━━━ EXCERPTED DATA ━━━
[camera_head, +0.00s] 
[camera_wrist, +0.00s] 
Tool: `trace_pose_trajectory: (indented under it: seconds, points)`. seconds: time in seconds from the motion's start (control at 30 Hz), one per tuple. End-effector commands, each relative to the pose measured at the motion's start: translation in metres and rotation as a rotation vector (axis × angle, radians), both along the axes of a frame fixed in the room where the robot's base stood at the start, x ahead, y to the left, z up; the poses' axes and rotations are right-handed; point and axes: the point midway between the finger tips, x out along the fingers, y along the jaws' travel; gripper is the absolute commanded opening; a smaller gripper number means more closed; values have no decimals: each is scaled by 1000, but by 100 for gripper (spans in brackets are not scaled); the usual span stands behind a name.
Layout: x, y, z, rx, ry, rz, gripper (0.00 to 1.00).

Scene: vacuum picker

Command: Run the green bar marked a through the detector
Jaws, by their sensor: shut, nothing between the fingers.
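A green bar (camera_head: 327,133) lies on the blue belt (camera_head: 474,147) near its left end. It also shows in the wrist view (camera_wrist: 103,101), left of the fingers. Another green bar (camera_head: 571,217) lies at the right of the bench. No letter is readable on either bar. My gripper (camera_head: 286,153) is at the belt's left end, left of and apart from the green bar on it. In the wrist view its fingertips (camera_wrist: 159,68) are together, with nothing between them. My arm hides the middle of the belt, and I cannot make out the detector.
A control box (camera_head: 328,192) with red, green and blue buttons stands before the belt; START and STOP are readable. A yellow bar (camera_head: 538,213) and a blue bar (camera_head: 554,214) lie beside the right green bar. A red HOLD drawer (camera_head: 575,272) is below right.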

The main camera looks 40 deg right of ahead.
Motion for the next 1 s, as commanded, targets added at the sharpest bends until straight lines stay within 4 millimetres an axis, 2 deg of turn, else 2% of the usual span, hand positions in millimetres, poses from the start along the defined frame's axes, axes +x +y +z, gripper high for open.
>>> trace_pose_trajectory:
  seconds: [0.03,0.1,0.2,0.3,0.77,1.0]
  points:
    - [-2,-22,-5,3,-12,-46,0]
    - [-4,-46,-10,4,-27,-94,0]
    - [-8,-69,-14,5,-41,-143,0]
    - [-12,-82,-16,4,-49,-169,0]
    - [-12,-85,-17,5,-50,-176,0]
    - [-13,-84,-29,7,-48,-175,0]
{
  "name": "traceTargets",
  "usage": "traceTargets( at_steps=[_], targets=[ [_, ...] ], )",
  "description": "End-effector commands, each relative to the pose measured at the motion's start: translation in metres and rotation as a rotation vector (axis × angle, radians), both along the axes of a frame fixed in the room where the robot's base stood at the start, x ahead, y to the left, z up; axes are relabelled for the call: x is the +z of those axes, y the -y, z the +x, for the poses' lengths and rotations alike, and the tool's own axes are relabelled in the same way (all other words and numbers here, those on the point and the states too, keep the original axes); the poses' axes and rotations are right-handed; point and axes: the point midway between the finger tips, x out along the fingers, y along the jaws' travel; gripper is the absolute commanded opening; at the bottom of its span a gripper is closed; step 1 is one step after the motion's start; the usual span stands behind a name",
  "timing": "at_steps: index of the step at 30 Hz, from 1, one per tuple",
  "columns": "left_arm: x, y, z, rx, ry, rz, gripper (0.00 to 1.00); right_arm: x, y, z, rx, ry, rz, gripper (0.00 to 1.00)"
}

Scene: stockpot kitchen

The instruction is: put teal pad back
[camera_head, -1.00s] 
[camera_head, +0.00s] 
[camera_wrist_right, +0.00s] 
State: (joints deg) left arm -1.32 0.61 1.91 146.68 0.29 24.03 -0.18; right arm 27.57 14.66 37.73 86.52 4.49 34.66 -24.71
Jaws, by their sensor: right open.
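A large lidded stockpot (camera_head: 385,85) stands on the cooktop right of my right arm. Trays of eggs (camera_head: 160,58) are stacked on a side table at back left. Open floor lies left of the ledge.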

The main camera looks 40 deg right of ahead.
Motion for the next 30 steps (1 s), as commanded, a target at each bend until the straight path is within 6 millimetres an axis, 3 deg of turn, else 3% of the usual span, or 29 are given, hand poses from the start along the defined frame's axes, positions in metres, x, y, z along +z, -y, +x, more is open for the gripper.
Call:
━━━
TASK BRIEF
List every line above that holds the word "tuple".

THE ANSWER
Tool: `trace_pose_trajectory: (indented under it: seconds, points)`. seconds: time in seconds from the motion's start (control at 30 Hz), one per tuple. End-effector commands, each relative to the pose measured at the motion's start: translation in metres and rotation as a rotation vector (axis × angle, radians), both along the axes of a frame fixed in the room where the robot's base stood at the start, x ahead, y to the left, z up; the poses' axes and rotations are right-handed; point and axes: the point midway between the finger tips, x out along the fingers, y along the jaws' travel; gripper is the absolute commanded opening; a smaller gripper number means more closed; values have no decimals: each is scaled by 1000, but by 100 for gripper (spans in brackets are not scaled); the usual span stands behind a name.
  "timing": "at_steps: index of the step at 30 Hz, from 1, one per tuple",

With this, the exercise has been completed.